Without the charisma of the actor(s), Tony would be a sorry sight, a shabby self-delusion. Attractively, as in another feature film in current release where his supporting role is unbilled, Farrell performs with unpretentious dash. He’s the least tony of Tonys.
Law’s brief segment is set in the most Gilliamesque of imaginary worlds, on a ladder that reaches the clouds in the sky, which, when its slats are sawn, becomes a set of stilts that plunge forward and advance across the landscape at great height, epic against blue sky and mad tufts of white cloud. Other visual elements lurch in the rash direction of John Boorman’s immortal mess, “Zardoz.” And as always, being on-the-nose seems to be one of the joys Gilliam takes in screenwriting. A club with multiple threats is called Medusa, an unlucky pub, The Horseshoe. “Don’t believe what you read in the papers—especially the Mirror.” (Rimshot.) One of the travels behind the mirror considers the “immortality” of Valentino, James Dean, Princess Di. There’s no reach for nuance, only essence, when Depp’s Tony observes, speaking words the late Ledger would have, “Nothing’s permanent, not even death.”

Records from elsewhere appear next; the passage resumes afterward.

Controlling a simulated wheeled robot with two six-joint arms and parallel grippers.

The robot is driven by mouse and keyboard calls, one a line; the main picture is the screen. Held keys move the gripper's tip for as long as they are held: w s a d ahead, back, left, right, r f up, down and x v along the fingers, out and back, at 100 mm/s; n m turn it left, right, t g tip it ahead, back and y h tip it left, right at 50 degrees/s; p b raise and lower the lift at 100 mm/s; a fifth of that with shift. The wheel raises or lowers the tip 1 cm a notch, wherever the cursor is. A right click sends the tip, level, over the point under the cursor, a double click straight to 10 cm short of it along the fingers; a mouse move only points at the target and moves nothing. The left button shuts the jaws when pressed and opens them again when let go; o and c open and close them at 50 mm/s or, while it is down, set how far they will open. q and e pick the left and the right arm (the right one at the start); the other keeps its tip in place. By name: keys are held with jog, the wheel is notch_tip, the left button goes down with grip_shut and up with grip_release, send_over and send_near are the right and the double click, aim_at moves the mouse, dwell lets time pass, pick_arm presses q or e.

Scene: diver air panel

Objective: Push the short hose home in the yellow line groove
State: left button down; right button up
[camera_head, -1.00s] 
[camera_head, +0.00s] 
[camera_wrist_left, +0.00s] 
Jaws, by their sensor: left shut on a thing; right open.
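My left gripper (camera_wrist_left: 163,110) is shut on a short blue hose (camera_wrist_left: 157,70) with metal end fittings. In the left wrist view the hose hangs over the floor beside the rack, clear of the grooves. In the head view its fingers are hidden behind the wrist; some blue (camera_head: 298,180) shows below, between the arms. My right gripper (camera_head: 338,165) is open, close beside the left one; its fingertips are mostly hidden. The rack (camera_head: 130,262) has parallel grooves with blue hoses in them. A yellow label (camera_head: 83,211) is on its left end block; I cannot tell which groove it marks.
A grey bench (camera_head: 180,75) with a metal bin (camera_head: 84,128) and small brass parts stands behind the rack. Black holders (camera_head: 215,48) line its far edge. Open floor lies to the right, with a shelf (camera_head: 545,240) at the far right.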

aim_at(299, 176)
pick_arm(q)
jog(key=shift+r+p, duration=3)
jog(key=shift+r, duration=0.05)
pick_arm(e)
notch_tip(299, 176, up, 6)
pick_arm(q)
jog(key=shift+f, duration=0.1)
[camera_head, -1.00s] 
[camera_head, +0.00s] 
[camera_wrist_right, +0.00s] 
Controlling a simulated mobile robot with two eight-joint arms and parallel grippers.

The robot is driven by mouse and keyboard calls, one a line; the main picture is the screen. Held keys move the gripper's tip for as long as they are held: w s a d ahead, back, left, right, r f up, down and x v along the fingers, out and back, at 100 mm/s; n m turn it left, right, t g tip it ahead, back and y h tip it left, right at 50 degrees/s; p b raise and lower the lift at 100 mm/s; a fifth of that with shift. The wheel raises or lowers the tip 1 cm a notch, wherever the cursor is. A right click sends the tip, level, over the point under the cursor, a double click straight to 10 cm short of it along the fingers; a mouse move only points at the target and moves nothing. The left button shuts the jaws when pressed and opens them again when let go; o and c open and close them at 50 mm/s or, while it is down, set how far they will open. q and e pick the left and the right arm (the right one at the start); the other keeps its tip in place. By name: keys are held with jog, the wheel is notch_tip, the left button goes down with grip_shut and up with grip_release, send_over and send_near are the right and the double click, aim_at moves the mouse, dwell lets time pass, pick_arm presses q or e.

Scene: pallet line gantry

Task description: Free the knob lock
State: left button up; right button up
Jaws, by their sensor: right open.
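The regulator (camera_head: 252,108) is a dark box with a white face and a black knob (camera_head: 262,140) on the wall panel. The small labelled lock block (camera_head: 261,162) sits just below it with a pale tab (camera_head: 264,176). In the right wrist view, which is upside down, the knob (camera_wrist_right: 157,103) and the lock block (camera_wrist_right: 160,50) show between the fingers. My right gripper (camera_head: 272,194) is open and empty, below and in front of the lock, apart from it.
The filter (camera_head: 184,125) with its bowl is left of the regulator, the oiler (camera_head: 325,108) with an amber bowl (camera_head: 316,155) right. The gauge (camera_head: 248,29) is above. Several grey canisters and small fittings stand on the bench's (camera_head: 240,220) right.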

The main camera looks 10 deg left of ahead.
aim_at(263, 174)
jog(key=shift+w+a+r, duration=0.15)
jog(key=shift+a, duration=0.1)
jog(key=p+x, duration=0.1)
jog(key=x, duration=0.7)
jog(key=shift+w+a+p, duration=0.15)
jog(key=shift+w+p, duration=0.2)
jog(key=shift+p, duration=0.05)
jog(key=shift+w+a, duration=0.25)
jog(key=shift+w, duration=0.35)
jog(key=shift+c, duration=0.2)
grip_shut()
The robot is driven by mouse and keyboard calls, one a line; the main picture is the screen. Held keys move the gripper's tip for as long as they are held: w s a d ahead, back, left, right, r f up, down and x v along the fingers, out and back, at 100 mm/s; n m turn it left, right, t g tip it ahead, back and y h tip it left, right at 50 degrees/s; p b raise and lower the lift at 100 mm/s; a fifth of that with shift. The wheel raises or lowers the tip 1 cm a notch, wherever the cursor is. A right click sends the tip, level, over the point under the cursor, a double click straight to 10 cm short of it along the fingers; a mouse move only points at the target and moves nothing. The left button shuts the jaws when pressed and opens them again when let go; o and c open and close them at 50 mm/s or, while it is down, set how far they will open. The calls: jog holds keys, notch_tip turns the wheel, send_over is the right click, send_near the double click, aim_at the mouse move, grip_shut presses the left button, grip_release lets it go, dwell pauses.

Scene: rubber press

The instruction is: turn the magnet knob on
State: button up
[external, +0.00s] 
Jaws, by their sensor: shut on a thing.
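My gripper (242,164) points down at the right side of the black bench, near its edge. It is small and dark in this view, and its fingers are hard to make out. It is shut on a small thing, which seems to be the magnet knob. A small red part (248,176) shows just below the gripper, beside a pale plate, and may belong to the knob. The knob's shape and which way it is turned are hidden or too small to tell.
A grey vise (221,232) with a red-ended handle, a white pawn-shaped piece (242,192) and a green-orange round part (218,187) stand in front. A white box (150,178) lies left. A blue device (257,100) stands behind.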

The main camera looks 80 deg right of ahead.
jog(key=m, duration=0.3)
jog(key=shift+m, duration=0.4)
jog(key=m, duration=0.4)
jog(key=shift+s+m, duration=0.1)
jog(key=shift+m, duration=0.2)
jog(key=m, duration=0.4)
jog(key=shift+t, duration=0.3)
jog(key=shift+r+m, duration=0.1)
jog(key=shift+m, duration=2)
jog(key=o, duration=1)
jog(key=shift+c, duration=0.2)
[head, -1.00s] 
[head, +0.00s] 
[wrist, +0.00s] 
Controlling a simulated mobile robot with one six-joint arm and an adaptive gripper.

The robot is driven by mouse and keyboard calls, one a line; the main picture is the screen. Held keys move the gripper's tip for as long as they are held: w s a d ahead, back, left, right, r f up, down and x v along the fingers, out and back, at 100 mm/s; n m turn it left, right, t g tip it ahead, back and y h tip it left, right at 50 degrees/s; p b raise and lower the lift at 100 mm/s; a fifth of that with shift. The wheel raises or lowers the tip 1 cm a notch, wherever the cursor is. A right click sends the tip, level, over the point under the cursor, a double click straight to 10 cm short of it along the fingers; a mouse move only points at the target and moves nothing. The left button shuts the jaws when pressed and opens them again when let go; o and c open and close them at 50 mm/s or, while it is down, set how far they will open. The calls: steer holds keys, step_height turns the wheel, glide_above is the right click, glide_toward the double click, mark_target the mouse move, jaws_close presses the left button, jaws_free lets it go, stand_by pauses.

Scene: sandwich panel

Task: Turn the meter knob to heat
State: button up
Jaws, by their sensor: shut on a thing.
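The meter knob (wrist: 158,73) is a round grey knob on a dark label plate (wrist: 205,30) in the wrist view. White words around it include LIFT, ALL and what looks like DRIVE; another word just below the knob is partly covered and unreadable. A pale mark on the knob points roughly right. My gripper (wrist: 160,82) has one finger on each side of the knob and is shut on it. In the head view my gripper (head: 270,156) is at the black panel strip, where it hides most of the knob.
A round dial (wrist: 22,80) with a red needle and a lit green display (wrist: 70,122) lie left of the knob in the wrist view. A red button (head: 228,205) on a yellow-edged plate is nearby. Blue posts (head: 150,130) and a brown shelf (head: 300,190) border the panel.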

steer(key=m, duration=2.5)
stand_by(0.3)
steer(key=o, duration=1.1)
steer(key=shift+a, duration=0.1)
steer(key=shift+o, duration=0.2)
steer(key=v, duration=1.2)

But what truly goes on behind the mirror in the good Doctor’s mind is what is surely on Gilliam’s: the nature of storytelling, the vulnerabilities of advanced age, the notion of legacy. Parnassus is fixed on “The story that must be told forever to sustain the universe… You can’t stop stories being told.” Dear, dear Dr. Parnassus, dear, dear Mr. Gilliam: You’re telling your own story, aren’t you? (Check the sage beard on the 67-year-old Gilliam’s mug: he’s invested in the role.) There is also the elder man’s melancholic plaint, of how he met Valentina’s much younger mother: “I was a thousand years old, how could I woo her?”
Verne Troyer is underfoot as Percy, Parnassus’ mandarin, impatient helper. If Gilliam were God and Gilliam had made the world, on the fifth day, he would have said, “Let there be midgets! Many, many midgets! Where are my midgets? Where are they? Running between my legs to-and-fro?” Then Gilliam would have pitched his high, antic giggle and all would be right in His World. Everything that would be small to other imaginations is writ large in Dr. Gilliam’s.
The opening credits include Gilliam’s take-the-piss company name, “Poo Poo Pictures Productions Ltd,,” but the film’s ending, its very, very final post-credits ending, is something else altogether, a gift, not a jape. And I’m not talking about the card, “A Film From Heath Ledger & Friends.” No, it’s after that. Catch your breath, rest your eyes, linger through the credits. At the true, truest final seconds you will hear a sound, a sound drawn that repeats in the fabric of the movie, and a sudden welter of suggestive meanings will crash in your ears on so many levels I dare you not to have a short, sharp intake of breath and tear up just a little just as I am while remembering and typing this. It’s my favorite split-second of cinema from 2009.
“The Imaginarium of Dr. Parnassus” opens Friday at theaters including Music Box, River East and Pipers.